La France appelait cette conquête ça une "campagne de pacification". Mais pourquoi ? Rappelons que les mots sont des armes de propagande. On rappelle d'ailleurs que les conquêtes territoriales par les puissances européennes ont été validées par les autorités dès qu'on les a appelées "mission civilisatrices". De même, la guerre menée par la France en Algérie, de 1954 à 1962, s'est faite dans le cadre de ce qu'on appelait "opérations de pacification", ou "opérations de maintien de l'ordre".

Dire que la France vint en Algérie pour mettre fin à la traite arabe est faux également : en 1830, les esclaves européens de la traite arabe n'étaient plus que 400... alors qu'a la même époque, les esclaves africains pour le compte de l'Europe étaient des millions. De plus, le dey, le souverain d'Alger dont le règne s'est achevé lors de l'intervention française, avait déjà renoncé en 1818 à la traite des esclaves, soit 12 ans avant le conflit avec la France.

Le Dey d'Alger et Charles X, par Mendouze  © Gallica

On sait que c'est un incident diplomatique de 1830 qui fut le prétexte à l'attaque de l'Algérie par le roi Charles X ; en pratique, le roi trouvait là le moyen de ravir ce territoire à d'autres puissances européennes.... car oui, la France, comme d'autres puissances européennes, était déjà présente avant le XIXe siècle en Algérie avec ses commerçants, ces militaires et ses émissaires politiques. Voilà : la France entra en Algérie par la force et sans aucune raison véritablement humaniste. Le résultat de cette "campagne de pacification", c'est que de 1830 à 1848, 100.000 soldats français furent tués... ainsi que 500.000 personnes parmi la population indigène ! Sans parler des autres victimes, des persécutions et des viols, dont les historiens ne parlent pas.

La prise de Constantine, 1837

Les Algériens étaient français, oui.
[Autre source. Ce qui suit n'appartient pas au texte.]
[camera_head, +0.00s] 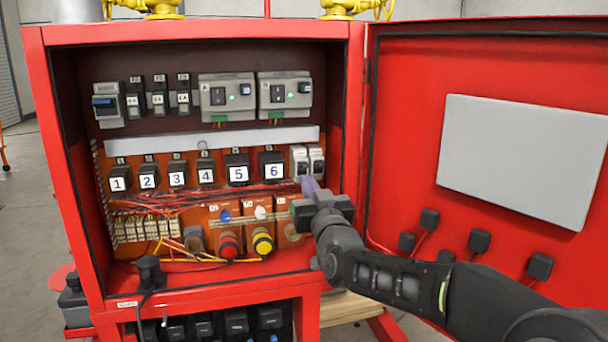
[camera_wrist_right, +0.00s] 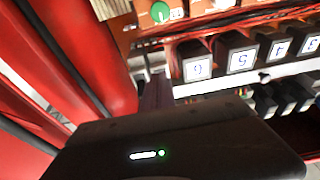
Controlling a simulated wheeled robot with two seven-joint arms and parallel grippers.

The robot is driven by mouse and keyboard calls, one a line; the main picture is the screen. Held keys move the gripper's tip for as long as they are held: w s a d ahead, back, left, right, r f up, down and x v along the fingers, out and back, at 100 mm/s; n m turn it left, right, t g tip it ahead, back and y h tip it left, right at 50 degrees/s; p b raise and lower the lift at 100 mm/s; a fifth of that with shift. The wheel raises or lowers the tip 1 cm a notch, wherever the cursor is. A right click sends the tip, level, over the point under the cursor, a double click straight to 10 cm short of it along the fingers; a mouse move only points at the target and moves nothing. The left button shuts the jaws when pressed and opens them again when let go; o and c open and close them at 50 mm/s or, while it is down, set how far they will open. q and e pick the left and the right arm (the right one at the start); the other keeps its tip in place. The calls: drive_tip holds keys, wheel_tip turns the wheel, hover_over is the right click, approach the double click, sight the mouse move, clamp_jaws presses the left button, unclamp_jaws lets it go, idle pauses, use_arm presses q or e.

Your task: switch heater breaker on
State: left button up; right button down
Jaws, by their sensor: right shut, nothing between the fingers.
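Two narrow grey-white breaker modules (camera_head: 307,162) sit side by side at the right end of the middle row in the open red cabinet. Three small dark breakers (camera_head: 160,99) stand in the top row beside a wider switch (camera_head: 106,103) with a blue part. I cannot read which of these is the heater breaker. My right gripper (camera_head: 310,187) is shut and empty, its fingertips just below the two narrow modules. In the right wrist view the fingers (camera_wrist_right: 156,92) point toward the row beside block 6; contact cannot be told. My left gripper is not in view.
Numbered black blocks (camera_head: 238,171) fill the middle row. Red and yellow buttons (camera_head: 263,242) and loose wires lie below. The open red door (camera_head: 470,235) stands right of my arm, and the cabinet's right post (camera_head: 353,120) is close to my gripper.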

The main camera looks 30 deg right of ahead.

Mais politiquement, il n'était pas admissible de les considérer comme les égaux des Français de métropole. C'est pourquoi, en 1870, le décret Crémieux permit de différencier leurs droits : les "indigènes musulmans" restèrent ainsi en quasi-totalité sous régime de l'indigénat, jusqu'en 1946. Et, alors qu'avant 1830, les Juifs d'Algérie étaient soumis à un statut de dhimmis, dès 1870 ce sont les musulmans qui vécurent en sous-citoyens dans leur propre territoire.
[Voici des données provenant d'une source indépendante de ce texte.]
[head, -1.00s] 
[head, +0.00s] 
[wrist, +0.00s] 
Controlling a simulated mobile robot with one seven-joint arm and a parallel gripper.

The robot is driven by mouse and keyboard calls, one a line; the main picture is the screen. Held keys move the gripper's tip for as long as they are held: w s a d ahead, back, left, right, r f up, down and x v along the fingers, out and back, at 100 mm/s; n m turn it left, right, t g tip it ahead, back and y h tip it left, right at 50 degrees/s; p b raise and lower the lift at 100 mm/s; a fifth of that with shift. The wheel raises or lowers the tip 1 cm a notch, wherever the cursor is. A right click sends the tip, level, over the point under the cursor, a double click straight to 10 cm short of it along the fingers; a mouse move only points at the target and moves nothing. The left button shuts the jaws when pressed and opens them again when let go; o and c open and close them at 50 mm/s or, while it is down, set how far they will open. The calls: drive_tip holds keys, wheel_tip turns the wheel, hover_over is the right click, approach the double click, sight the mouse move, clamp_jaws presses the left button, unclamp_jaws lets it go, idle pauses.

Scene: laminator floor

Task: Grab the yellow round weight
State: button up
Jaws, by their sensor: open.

"Les colonies françaises", illustration d'un manuel scolaire, Geisler, 1900

Il existe un autre mythe à combattre ; il consiste à affirmer que si Crémieux n'a pas offert la pleine nationalité aux Musulmans, c'est parce que ceux-ci n'en voyaient pas l'intérêt. C'est évidemment faux, il s'agissait d'une nouvelle différenciation des populations, une classification administrative selon la religion des individus.
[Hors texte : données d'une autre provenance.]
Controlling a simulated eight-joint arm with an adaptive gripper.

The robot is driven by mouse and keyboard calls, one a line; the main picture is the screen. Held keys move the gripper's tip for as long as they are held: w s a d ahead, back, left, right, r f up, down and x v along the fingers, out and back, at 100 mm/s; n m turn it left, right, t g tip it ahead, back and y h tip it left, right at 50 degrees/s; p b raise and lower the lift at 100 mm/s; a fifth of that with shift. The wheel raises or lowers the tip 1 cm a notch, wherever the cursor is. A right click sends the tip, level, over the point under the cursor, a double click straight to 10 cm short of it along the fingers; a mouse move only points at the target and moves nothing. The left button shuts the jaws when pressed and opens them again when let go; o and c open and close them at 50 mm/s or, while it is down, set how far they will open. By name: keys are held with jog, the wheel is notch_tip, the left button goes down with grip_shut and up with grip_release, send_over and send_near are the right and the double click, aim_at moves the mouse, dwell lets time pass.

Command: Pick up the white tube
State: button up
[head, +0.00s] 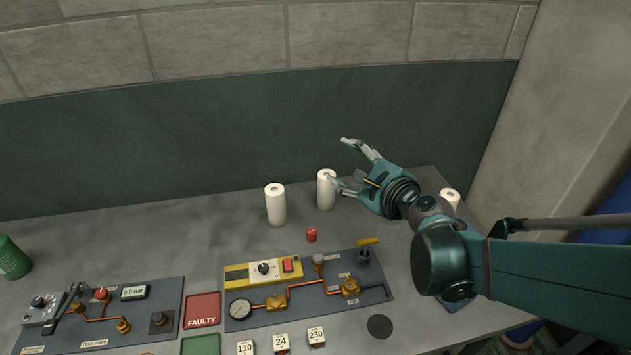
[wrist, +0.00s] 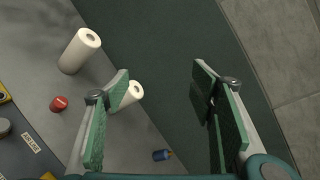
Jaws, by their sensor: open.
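Three white tubes stand upright on the grey bench: one at the left (head: 275,205), one in the middle (head: 326,192), and one at the right (head: 449,197), partly hidden behind my arm. My gripper (head: 338,161) is open and empty, its fingers spread, with the lower fingertip close by the middle tube. In the wrist view, my gripper's fingers (wrist: 162,82) stand wide apart. The middle tube (wrist: 132,93) shows partly behind the left finger, not between the pads. The left tube (wrist: 79,52) stands clear. Whether a finger touches the middle tube I cannot tell.
A red cap (head: 311,235) sits in front of the tubes. A panel with copper pipes (head: 330,305) and a test pump panel (head: 105,330) lie nearer. A small blue item (wrist: 162,155) lies on the bench. The green back wall (head: 200,150) rises behind.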

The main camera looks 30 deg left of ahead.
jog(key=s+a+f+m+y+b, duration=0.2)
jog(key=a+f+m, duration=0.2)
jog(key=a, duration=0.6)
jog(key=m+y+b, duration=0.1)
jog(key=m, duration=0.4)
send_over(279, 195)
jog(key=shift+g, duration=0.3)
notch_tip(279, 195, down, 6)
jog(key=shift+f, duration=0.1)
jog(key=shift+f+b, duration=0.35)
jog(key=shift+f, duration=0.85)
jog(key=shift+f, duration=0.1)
Une conquête fondée sur le pillage

L'Algérie constituait une base avancée vers le continent africain, assurant à la France une puissance diplomatique décisive. Elle offrait aussi des matières premières et du coton. Une des premières mesures mises en place par la France, dès la conquête, fut l'expropriation des terres. L’État français mis la main sur l'immense Algérie durant plus de 120 ans : les départements situés au nord, et les territoires relevant de l'armée française, situés au sud. On estime ainsi que durant cette longue période, l'ensemble des paysans algériens ont perdu 40 % de leurs terres agricoles, notamment les plus fertiles.

 

Justifier la conquête de l'Algérie par des raisons morales ne sert que ceux qui refusent la responsabilité de la France dans les crimes de l'histoire. Affirmer que les conquêtes coloniales étaient des actions bienfaitrices ne sert que ceux qui veulent rendre les colonisés responsables de leurs drames. Ces discours ne nient les faits. Ils constituent une négation de l'histoire. Les opérations de colonisation européenne sont des entreprises racistes.